In Partnership with

St Agatha’s Parish

North William Street, Dublin D01N7F6

St Laurence O’Toole Parish

Seville Place, North Wall, Dublin D01KN73

17th August 2025. Twentieth Sunday in Ordinary Time. DO WE PUT GOD AND HIS TEACHINGS BEFORE FAMILY

DO WE PUT GOD AND HIS TEACHINGS BEFORE FAMILY?
In today’s Gospel (Lk 12: 49-53), Jesus declares that He has come to bring fire to the earth. He is speaking of faith, which is like a fire, a living flame, to keep us burning with zeal as His disciples. It is a transformative fire of the Holy Spirit, shaping the soul into the image of Love. Faith enables us to respond to the love Jesus has for us. He thirsts to see the world ablaze with divine love and mercy that sets hearts on fire with divine purpose and compassion.
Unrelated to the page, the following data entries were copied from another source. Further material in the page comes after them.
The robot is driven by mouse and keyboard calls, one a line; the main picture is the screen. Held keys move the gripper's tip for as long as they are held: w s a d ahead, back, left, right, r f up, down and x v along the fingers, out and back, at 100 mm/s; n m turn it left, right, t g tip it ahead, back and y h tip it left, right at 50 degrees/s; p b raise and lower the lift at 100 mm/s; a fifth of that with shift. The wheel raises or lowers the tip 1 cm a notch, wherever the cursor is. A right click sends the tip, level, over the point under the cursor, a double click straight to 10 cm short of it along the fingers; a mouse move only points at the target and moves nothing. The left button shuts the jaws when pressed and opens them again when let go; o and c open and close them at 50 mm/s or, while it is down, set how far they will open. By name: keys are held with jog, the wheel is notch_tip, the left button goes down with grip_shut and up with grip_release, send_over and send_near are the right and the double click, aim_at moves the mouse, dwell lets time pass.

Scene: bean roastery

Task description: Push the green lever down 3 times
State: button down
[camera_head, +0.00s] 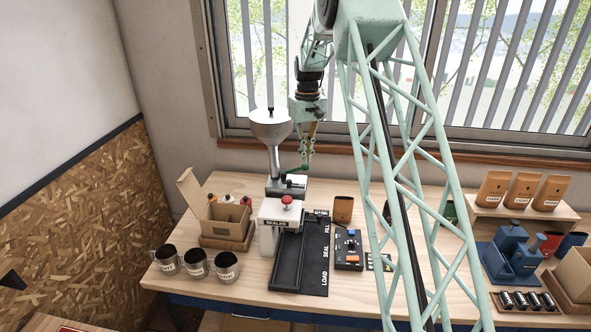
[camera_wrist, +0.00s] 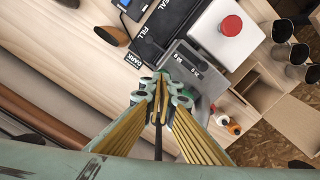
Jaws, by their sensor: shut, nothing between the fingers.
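A grey filling machine with a metal hopper (camera_head: 270,125) stands on the wooden workbench in the head view. A small dark green piece (camera_head: 296,168), which looks like the lever, sticks out at its right side. My gripper (camera_head: 306,158) points down close above this piece, its fingers together with nothing between them. I cannot tell whether they touch the lever. In the wrist view my gripper (camera_wrist: 160,88) is shut over the edge of the machine's grey body (camera_wrist: 190,66).
A white sealer with a red button (camera_head: 287,200) and a black LOAD-SEAL-FILL track (camera_head: 314,262) stand in front. A button box (camera_head: 348,249) and a brown pouch (camera_head: 343,208) are right of it. An open carton (camera_head: 228,214) and several mugs (camera_head: 197,264) are left.

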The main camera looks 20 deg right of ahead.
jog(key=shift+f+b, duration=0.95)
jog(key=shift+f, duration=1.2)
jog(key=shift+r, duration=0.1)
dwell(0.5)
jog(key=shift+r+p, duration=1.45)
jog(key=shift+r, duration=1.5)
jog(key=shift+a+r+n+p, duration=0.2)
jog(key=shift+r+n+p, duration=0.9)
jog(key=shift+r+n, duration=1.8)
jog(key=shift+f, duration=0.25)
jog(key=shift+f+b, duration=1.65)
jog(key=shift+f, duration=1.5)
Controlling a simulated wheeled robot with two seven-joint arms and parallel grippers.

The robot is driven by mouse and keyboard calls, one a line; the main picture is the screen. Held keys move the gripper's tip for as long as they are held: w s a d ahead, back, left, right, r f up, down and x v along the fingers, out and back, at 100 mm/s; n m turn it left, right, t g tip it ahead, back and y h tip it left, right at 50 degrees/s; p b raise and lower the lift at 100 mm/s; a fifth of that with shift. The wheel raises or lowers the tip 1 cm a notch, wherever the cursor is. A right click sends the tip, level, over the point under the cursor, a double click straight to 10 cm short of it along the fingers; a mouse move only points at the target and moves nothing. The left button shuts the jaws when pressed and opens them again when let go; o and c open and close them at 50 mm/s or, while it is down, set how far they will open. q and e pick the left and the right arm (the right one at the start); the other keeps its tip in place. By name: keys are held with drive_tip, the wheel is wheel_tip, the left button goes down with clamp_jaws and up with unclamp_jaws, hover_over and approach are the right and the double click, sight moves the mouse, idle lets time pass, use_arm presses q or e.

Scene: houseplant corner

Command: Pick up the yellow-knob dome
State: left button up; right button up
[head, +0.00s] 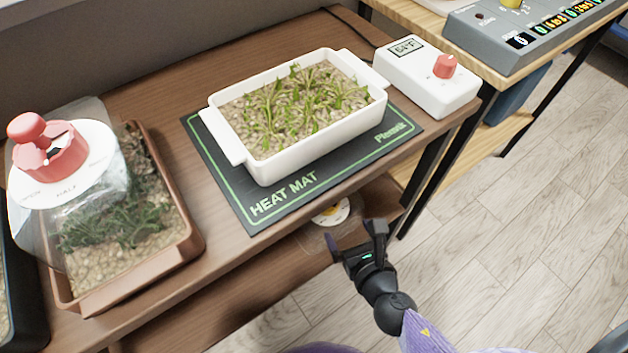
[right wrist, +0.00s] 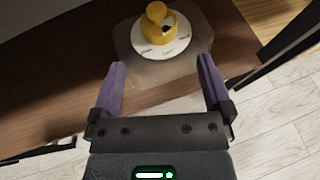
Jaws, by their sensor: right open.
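The yellow-knob dome (head: 333,211) is on the lower shelf, under the front edge of the table, and is partly hidden in the head view. The right wrist view shows its yellow knob (right wrist: 157,28) on a white disc (right wrist: 160,44), above a clear, see-through cover. My right gripper (head: 354,236) is open and empty just in front of the shelf. In the right wrist view its two purple fingers (right wrist: 163,78) are spread wide, with the knob beyond the fingertips and between their lines, not touching. My left gripper is not in view.
The table edge (head: 360,165) overhangs the shelf. On top are a white planter (head: 310,142) on a heat mat (head: 225,165), a white control box (head: 425,85), and a red-knob dome (head: 65,165) over a brown tray. The floor at right is clear.

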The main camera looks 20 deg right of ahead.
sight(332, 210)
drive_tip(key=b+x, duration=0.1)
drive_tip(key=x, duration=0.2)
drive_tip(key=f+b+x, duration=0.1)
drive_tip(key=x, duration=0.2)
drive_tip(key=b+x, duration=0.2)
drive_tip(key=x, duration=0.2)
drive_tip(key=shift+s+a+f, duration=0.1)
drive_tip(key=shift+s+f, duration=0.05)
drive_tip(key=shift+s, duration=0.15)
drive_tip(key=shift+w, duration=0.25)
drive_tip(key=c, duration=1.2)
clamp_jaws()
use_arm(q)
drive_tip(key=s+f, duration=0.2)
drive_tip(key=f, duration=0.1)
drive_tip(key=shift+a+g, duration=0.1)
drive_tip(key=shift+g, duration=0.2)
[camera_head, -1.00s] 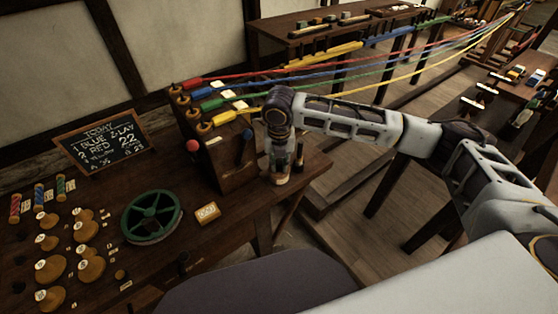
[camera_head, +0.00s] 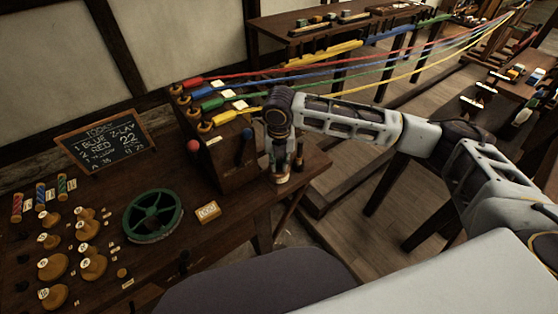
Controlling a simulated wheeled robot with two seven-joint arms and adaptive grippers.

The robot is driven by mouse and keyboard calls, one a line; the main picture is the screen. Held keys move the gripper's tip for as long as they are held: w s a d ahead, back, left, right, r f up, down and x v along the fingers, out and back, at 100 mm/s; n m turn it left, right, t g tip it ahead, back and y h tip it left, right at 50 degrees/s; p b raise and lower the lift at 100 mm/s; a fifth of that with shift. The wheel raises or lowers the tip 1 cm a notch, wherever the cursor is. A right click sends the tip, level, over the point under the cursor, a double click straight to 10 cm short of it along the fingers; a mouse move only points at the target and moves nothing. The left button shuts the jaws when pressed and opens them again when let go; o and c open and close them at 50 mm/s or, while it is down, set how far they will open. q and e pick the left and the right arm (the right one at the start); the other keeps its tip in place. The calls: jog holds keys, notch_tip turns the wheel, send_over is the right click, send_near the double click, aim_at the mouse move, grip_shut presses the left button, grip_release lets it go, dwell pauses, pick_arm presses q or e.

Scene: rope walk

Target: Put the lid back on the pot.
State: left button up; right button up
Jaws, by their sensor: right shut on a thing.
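My right gripper (camera_head: 281,165) points down at the right end of the dark wooden bench, just right of the wooden block with levers. It is shut on a small thing, taken to be the lid, which its fingers and wrist mostly hide. A small pale and brownish round thing (camera_head: 281,179), which looks like the pot, shows directly below the fingertips on the bench. I cannot tell whether lid and pot touch. My left gripper is not in view.
A dark bottle (camera_head: 299,155) stands close right of the gripper. The lever block (camera_head: 228,160) with coloured ropes stands to its left. The bench's right edge is near.

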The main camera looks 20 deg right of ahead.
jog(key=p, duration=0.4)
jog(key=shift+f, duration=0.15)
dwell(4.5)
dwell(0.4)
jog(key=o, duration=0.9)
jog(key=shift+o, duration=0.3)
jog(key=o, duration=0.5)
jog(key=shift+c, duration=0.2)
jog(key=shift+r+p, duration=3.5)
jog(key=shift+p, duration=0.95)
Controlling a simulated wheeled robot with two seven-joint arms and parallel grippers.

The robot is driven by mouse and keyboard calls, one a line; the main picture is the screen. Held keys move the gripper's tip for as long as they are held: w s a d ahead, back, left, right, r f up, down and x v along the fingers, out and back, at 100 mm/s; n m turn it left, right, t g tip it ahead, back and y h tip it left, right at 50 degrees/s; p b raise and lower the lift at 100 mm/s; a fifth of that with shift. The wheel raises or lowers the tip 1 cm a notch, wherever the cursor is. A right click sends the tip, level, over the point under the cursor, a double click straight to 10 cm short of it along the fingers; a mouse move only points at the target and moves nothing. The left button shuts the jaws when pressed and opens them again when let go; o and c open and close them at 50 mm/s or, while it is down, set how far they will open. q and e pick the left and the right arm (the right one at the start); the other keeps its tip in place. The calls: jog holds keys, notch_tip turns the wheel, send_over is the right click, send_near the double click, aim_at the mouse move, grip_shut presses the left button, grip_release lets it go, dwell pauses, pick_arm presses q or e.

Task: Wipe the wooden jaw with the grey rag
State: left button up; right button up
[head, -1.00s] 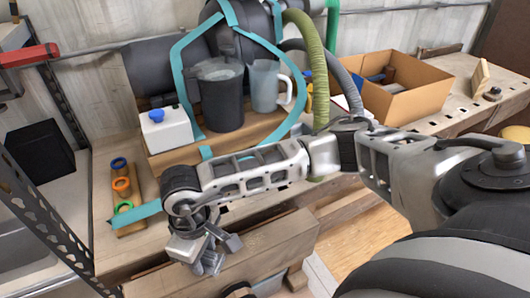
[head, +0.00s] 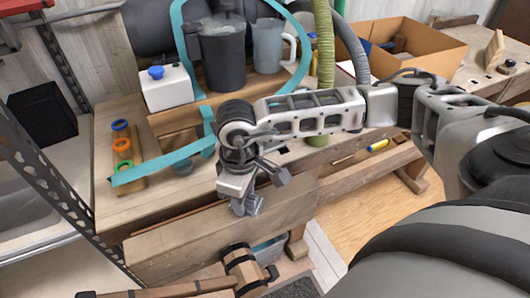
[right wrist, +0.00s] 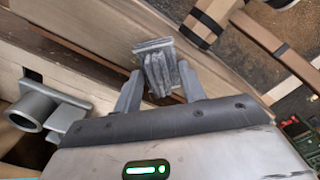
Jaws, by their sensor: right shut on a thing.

His own Sacred Heart burned with that very fire for His Father, and He invites us to burn with it too. It is a fire that burns not forests or buildings, but rather the clutter of pride, selfishness and sin within us, clearing the way for new life to grow.
WHAT IS TRUTH?
Jesus also tells us that He is bringing division, for the sake of Truth. We are the cause of that division, through our stubbornness, refusing to change our sinful lives, and living by a false truth that opposes the Gospel. At the Presentation of Jesus in the Temple (Lk 2:34), Simeon said; He will be a sign of contradiction to mankind. True faith practiced can sadly bring division and conflict within families. As a true Peacemaker, Jesus has come to challenge the sinner, by teaching us the difference between true Peace and false peace. For example, if a parent or sibling who live by their faith, but have members of their family cohabiting in an intimate relationship, outside the sacrament of marriage, then to correct the couple, living in mortal sin, will probably not bring about peace, but create a division within the family, including the in laws. This is because the truth of the Gospel can hurt. True love of God should compel us not to place ourselves or our families above God. To do so is a form of idolatry. Some parents and siblings say nothing and go along with the situation, in order to keep the ‘peace’, however, this is not true Peace. This is a false peace, promoted by the devil, in order to keep sin alive in the family.
MORTAL SIN BARS US FROM HEAVEN
If God finds us living in a state of mortal sin, when He comes to take us from this world, then we will not be found worthy to enter into the sinless heaven. There will be another kind of fire awaiting the unrepentant soul after death. It is never too late to change one’s sinful lifestyle and align our freewill to God’s will. We must look after our souls, because it is the soul that lives beyond the grave. It is our choice where we want to live after leaving this world. Heaven or Hell are the options. Our life choices will dictate our future destiny beyond the grave.
SIN KILLS THE SOUL.
Jesus has come to save us all from the fires of hell. He speaks of His distress while awaiting a baptism that He is to receive. This refers to His death, when He will be immersed into a redemptive suffering and a death, but will emerge out of His Passion and Death, as the Risen Glorified Christ. He must first pass through the Cross to enter into glory. For us to be glorified now, we have to detach ourselves from sin. We have to discipline ourselves, and stop sinning, which is a sacrifice that becomes our Cross. We have to stop hammering the nails of our sins into the mystical Body of the Church, and repent. In every confession the Holy Spirit cleanses us from every sin. At the time of our baptism, we were fully regenerated in faith by the fire of the Holy Spirit and made sinless. Sadly, many people are happy to dismiss this gift of freedom and willingly return to the slavery of sin, which will lead to eternal death. That’s their choice which will have devastating eternal consequences, beyond the grave. The second reading (Heb12:1-4), tells us to throw off the sin that hinders us, especially the one that clings so easily. In the first reading (Jer 38:4-6, 8-10), Jeremiah was thrown in a well sinking in the mud, symbolising the sinner stuck in their own sins. However, all is not lost, the three men who pulled him out to safety symbolises the Triune God, who will draw us out of sin, provided we cry out to Him to be saved. We should ask ourselves today; ‘does the faith I profess and celebrate lead me to complacent tranquillity, or does it ignite the flame of witness in me?’ God bless, Fr. Brendan.